Spalding noted one example of how the American public is unwittingly financing China’s military.

“In 2017, the Chinese floated a billion dollar denominated bond in Frankfurt and at the same time announced that they were building an aircraft carrier,” Spalding explained. “And our institutional investors — our retirement funds — bought the bonds. So essentially, it’s almost like, during World War II, if we were buying German war bonds. That’s essentially what was going on. So Americans, through their retirement funds, paid for China’s aircraft carrier.”

Spalding also revealed the fact that NASA has assisted China’s scientists is acquiring the technology to overtake the U.S. in the new space race between the U.S. and the communist regime in Beijing.
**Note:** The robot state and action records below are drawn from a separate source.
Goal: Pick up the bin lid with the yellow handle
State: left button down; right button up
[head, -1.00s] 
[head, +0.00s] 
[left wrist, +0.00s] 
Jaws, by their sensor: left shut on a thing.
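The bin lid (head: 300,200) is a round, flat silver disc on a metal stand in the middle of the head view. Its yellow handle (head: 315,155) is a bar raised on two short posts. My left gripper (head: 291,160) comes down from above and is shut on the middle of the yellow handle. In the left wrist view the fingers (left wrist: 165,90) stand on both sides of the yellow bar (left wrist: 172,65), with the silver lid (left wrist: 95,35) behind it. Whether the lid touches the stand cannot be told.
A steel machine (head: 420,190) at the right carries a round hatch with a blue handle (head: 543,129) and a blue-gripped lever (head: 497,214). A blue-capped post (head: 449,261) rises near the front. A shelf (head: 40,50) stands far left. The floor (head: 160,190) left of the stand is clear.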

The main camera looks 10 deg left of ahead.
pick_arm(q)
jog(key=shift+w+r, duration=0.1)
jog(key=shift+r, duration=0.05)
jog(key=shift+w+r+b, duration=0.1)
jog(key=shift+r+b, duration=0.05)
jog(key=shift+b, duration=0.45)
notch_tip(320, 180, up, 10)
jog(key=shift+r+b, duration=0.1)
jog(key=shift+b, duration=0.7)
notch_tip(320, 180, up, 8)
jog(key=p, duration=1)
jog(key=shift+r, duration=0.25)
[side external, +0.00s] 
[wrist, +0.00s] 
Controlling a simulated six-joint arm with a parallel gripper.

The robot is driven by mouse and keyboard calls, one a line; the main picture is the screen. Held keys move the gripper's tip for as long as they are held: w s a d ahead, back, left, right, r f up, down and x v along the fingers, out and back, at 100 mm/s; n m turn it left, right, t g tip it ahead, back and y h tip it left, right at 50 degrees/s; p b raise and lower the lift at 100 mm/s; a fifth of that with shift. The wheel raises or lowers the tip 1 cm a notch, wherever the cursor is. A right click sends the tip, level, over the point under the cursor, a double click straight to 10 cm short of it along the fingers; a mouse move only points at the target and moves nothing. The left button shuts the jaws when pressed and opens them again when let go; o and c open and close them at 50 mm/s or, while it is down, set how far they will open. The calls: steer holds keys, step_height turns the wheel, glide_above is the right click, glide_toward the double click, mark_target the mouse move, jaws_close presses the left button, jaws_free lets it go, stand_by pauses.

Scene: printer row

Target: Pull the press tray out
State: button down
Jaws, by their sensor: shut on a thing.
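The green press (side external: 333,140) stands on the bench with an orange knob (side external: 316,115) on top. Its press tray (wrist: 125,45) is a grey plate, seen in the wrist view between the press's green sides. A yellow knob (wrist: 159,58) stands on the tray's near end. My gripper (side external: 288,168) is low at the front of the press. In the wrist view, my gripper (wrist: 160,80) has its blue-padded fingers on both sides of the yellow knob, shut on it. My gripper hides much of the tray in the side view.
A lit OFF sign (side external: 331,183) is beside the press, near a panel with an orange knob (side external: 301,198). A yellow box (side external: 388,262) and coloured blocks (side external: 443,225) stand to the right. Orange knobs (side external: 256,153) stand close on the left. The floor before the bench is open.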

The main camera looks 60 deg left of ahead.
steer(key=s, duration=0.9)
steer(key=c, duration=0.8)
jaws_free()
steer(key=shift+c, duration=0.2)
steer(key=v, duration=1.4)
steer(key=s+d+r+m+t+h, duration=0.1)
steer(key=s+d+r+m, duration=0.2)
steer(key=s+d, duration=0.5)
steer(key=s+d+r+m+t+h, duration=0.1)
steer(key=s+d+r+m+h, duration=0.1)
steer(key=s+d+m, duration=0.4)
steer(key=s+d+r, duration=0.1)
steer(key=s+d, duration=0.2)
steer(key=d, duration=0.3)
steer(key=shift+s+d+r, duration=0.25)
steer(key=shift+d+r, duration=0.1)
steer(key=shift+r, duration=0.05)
NASA scientists educated China’s scientists on hypersonic missile technology at a university in China. “In 2017, in the spring, there was a hypersonics conference in Xiamen, China,” recalled Spalding. “I sent two of my folks down there to look around and see who was there. Who was teaching the Chinese to make hypersonic missiles? Our NASA scientists.”

Recent years have shown a shift in thinking towards China, assessed Spalding.

“I’ve been to the Hill many times in the last year, and every time I have a conversation about China — and every time I hear conversations about China — it’s clear people are beginning to wake up,” shared Spalding. “But they haven’t figured out that we actually have to protect our industries, [and] we actually have to invest our own dollars in our own country. Stop sending our retirement funds to China, and actually take that money — don’t invest them in algorithms in the stock market — let’s invest them in hard assets in America building things. We can do that.”